* Instruction *
Reproduce exactly the section that begins at the line containing "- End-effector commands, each" and ends at the line containing "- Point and", both lines included; omit all other lines.

#### Data section ####

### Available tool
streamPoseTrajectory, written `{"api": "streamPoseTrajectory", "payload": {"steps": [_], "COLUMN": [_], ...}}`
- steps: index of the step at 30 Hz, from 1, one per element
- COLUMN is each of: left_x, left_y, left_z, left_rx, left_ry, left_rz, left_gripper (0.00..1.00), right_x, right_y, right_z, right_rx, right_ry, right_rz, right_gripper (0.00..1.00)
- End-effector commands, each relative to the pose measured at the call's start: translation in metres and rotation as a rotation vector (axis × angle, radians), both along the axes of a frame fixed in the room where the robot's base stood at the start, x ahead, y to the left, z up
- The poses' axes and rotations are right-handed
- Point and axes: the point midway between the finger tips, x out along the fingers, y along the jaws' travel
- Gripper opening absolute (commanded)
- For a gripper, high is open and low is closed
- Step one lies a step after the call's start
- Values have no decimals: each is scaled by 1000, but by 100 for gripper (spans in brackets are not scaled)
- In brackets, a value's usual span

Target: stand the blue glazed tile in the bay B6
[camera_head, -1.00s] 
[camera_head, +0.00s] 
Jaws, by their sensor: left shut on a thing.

####

* Finished exercise *
- End-effector commands, each relative to the pose measured at the call's start: translation in metres and rotation as a rotation vector (axis × angle, radians), both along the axes of a frame fixed in the room where the robot's base stood at the start, x ahead, y to the left, z up
- The poses' axes and rotations are right-handed
- Point and axes: the point midway between the finger tips, x out along the fingers, y along the jaws' travel

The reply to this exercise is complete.